Problem statement:
Beneath this line are entries. Copy the range from the line with "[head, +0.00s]" to the line with "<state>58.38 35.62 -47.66", ends included, exactly; leave pictures out.

*** Stored records ***

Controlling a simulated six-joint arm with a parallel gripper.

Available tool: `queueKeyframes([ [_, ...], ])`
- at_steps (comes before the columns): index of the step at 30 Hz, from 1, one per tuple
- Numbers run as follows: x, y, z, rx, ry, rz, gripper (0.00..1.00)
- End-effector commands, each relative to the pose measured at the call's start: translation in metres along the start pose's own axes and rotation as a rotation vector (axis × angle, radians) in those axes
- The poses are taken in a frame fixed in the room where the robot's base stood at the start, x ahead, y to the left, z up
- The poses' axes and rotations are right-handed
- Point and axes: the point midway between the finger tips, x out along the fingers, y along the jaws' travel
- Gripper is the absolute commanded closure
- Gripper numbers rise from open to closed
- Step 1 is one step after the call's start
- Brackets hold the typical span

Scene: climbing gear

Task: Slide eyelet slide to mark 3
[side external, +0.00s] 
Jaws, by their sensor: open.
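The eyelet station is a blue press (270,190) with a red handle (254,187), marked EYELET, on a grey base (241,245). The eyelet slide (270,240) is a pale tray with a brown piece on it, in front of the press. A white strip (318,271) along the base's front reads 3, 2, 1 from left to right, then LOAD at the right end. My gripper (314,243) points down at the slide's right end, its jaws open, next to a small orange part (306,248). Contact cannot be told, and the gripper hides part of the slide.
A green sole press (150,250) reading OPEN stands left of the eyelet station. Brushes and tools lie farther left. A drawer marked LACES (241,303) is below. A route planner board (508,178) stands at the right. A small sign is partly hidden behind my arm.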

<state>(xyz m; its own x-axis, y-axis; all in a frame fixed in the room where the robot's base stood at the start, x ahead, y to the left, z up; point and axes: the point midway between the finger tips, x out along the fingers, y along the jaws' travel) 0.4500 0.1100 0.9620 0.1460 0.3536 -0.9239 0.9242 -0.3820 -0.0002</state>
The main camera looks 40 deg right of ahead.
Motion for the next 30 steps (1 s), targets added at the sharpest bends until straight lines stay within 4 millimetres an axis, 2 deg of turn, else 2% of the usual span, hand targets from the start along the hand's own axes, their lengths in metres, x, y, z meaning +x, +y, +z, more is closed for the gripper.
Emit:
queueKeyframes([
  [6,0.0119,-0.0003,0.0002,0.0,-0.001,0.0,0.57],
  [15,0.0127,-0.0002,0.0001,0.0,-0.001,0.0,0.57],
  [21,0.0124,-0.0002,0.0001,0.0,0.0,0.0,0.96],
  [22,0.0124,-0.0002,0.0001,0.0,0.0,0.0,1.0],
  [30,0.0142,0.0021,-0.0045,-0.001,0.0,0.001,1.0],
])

***
*** Stored records ***

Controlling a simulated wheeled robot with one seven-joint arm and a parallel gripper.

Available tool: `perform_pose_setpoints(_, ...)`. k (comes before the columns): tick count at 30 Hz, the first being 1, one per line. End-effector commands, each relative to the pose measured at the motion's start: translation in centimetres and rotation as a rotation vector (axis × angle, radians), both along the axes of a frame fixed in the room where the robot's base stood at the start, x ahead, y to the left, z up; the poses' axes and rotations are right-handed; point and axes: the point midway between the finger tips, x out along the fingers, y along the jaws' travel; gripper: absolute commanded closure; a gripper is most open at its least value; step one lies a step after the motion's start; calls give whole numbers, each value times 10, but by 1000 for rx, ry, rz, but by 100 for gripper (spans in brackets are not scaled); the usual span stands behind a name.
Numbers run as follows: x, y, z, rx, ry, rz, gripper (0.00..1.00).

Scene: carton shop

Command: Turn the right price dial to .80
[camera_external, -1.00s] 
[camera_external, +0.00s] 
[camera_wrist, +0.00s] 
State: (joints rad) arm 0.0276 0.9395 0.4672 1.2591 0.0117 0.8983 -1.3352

***
*** Stored records ***

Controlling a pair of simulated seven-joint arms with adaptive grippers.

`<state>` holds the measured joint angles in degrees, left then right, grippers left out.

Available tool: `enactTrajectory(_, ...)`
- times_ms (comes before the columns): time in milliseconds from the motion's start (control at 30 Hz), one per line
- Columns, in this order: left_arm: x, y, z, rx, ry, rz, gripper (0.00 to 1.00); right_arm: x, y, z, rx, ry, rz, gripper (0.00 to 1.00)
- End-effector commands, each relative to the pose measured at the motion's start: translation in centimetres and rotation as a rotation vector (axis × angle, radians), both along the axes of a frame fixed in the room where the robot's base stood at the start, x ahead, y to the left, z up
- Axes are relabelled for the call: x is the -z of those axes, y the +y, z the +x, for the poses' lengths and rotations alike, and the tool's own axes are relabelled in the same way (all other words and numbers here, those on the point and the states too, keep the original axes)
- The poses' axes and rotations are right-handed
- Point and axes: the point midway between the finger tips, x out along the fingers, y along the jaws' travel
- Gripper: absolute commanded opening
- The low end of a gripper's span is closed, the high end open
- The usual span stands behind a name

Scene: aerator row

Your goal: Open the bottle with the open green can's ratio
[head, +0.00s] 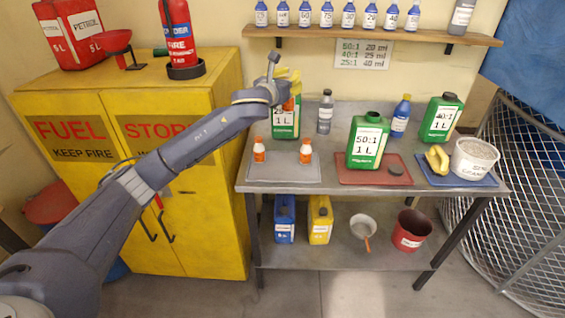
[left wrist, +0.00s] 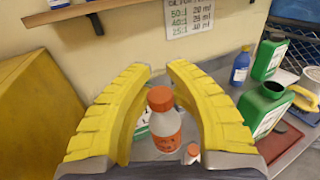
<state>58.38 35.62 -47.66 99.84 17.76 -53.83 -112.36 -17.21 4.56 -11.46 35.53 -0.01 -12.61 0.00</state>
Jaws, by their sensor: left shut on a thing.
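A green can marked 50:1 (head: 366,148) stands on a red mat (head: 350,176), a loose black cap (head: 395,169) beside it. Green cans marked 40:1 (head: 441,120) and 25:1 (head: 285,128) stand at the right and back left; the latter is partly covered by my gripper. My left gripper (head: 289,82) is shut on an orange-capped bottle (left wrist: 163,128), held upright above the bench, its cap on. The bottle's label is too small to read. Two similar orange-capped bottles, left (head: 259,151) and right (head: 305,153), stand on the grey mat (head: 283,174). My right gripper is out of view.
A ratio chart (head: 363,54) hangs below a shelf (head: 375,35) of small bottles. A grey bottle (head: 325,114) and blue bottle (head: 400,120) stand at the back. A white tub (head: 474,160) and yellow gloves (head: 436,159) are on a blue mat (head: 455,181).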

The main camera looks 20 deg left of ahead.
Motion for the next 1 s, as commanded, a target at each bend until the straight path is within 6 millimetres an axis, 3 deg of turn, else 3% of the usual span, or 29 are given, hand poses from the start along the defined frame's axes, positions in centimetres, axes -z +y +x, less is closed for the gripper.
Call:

***

Exercise answer:
[head, +0.00s] 
[left wrist, +0.00s] 
<state>58.38 35.62 -47.66 99.84 17.76 -53.83 -112.36 -17.21 4.56 -11.46 35.53 -0.01 -12.61 0.00</state>

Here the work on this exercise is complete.